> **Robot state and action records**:
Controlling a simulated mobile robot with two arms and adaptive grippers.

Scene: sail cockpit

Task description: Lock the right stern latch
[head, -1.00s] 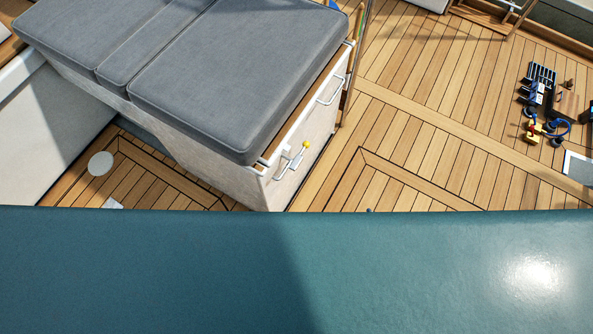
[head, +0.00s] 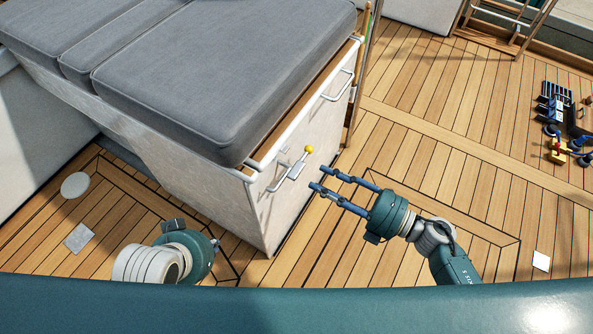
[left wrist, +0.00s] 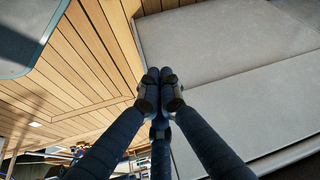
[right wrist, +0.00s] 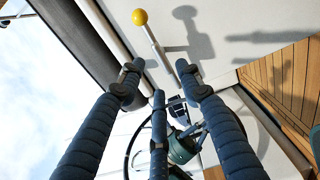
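The latch (head: 293,170) is a metal lever with a yellow ball knob (head: 307,150), on the end face of the white cushioned seat box (head: 285,205). Its lever tilts up to the right in the head view. In the right wrist view the latch (right wrist: 155,42) shows just beyond the fingertips. My right gripper (head: 325,179) is open and empty, its fingers pointing at the latch, seemingly apart from it. My left gripper (head: 216,243) is low at the left, beside the box. In the left wrist view its fingers (left wrist: 160,78) are together with nothing visible between them.
A white bar handle (head: 337,86) sits farther along the same box face. Grey cushions (head: 225,75) cover the box top. A post (head: 364,75) stands at its far corner. The teak deck (head: 430,130) beside the box is mostly clear; tools (head: 560,125) lie at the right.

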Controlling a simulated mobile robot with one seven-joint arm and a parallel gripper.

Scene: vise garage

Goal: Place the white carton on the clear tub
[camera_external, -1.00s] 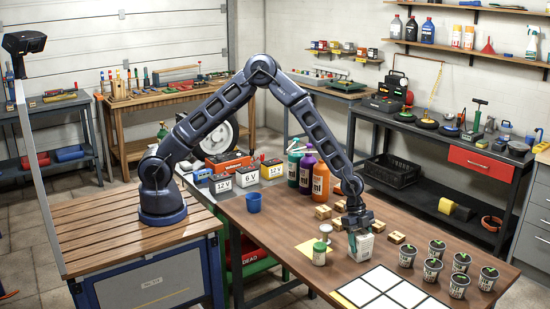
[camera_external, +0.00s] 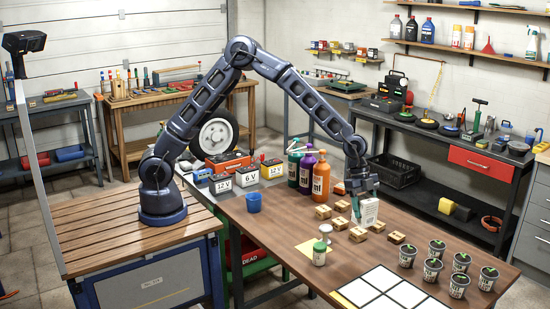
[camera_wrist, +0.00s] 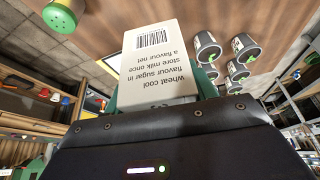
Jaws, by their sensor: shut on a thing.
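The white carton (camera_external: 369,212) is between the fingers of my gripper (camera_external: 362,200), above the wooden table. In the wrist view the carton (camera_wrist: 163,62) shows printed text and a barcode, with the green fingertips of my gripper (camera_wrist: 158,85) closed on its sides. A small pale, see-through-looking container (camera_external: 326,228), perhaps the clear tub, stands to the left of the carton, behind a green-lidded shaker jar (camera_external: 319,254). It is too small to tell its shape well. The shaker's green lid (camera_wrist: 60,14) also shows at the wrist view's upper left.
Several wooden blocks (camera_external: 396,237) lie below and around the carton. Several black pots (camera_external: 432,269) with green tops stand to the right. A white-panelled board (camera_external: 383,293) lies in front.

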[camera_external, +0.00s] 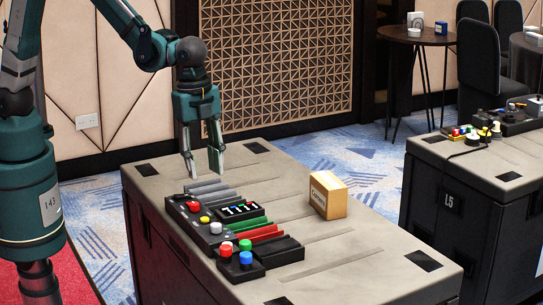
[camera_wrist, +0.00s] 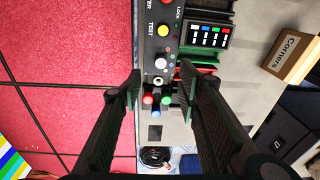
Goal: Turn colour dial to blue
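A dark control panel (camera_external: 228,239) lies along the left side of the grey-topped table, with several coloured buttons and knobs. A pale round knob (camera_external: 215,228) sits past the yellow button; in the wrist view this knob (camera_wrist: 161,63) has small coloured dots beside it and looks like the colour dial. Its pointer setting is too small to read. My gripper (camera_external: 203,165) is open and empty, pointing down above the panel's far end, apart from it. In the wrist view its fingers (camera_wrist: 160,84) stand apart on either side of the panel.
Red, green and blue knobs (camera_external: 246,258) stand at the panel's near end. A slider block (camera_external: 239,211) and red and green bars lie beside it. A wooden box labelled "Corners" (camera_external: 328,195) stands to the right. The table's right side is mostly clear.

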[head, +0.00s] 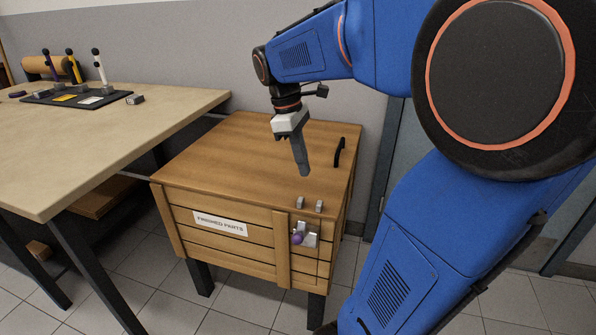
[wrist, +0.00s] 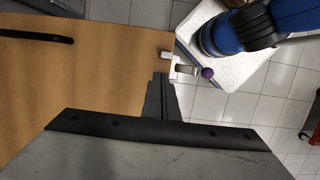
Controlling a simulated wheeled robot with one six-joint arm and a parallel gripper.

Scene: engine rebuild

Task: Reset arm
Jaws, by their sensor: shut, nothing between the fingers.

> **THE TASK**:
Transcribe the full listing character for character. Pictures are excluded.

> **ANSWER TO THE EXERCISE**:
Controlling a simulated mobile robot with two arms and adaptive grippers.

Scene: sail cockpit

Task description: Lock the right stern latch
[head, -1.00s] 
[head, +0.00s] 
[left wrist, +0.00s] 
[right wrist, +0.00s] 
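The latch (head: 293,170) is a metal lever with a yellow ball knob (head: 307,150), on the end face of the white cushioned seat box (head: 285,205). Its lever tilts up to the right in the head view. In the right wrist view the latch (right wrist: 155,42) shows just beyond the fingertips. My right gripper (head: 325,179) is open and empty, its fingers pointing at the latch, seemingly apart from it. My left gripper (head: 216,243) is low at the left, beside the box. In the left wrist view its fingers (left wrist: 160,78) are together with nothing visible between them.
A white bar handle (head: 337,86) sits farther along the same box face. Grey cushions (head: 225,75) cover the box top. A post (head: 364,75) stands at its far corner. The teak deck (head: 430,130) beside the box is mostly clear; tools (head: 560,125) lie at the right.

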Controlling a simulated mobile robot with one seven-joint arm and a parallel gripper.

Scene: vise garage

Goal: Place the white carton on the clear tub
[camera_external, -1.00s] 
[camera_external, +0.00s] 
[camera_wrist, +0.00s] 
Jaws, by their sensor: shut on a thing.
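The white carton (camera_external: 369,212) is between the fingers of my gripper (camera_external: 362,200), above the wooden table. In the wrist view the carton (camera_wrist: 163,62) shows printed text and a barcode, with the green fingertips of my gripper (camera_wrist: 158,85) closed on its sides. A small pale, see-through-looking container (camera_external: 326,228), perhaps the clear tub, stands to the left of the carton, behind a green-lidded shaker jar (camera_external: 319,254). It is too small to tell its shape well. The shaker's green lid (camera_wrist: 60,14) also shows at the wrist view's upper left.
Several wooden blocks (camera_external: 396,237) lie below and around the carton. Several black pots (camera_external: 432,269) with green tops stand to the right. A white-panelled board (camera_external: 383,293) lies in front.

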[camera_external, +0.00s] 
[camera_wrist, +0.00s] 
Goal: Turn colour dial to blue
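A dark control panel (camera_external: 228,239) lies along the left side of the grey-topped table, with several coloured buttons and knobs. A pale round knob (camera_external: 215,228) sits past the yellow button; in the wrist view this knob (camera_wrist: 161,63) has small coloured dots beside it and looks like the colour dial. Its pointer setting is too small to read. My gripper (camera_external: 203,165) is open and empty, pointing down above the panel's far end, apart from it. In the wrist view its fingers (camera_wrist: 160,84) stand apart on either side of the panel.
Red, green and blue knobs (camera_external: 246,258) stand at the panel's near end. A slider block (camera_external: 239,211) and red and green bars lie beside it. A wooden box labelled "Corners" (camera_external: 328,195) stands to the right. The table's right side is mostly clear.

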[head, +0.00s] 
[wrist, +0.00s] 
Controlling a simulated wheeled robot with one six-joint arm and a parallel gripper.

Scene: engine rebuild

Task: Reset arm
Jaws, by their sensor: shut, nothing between the fingers.

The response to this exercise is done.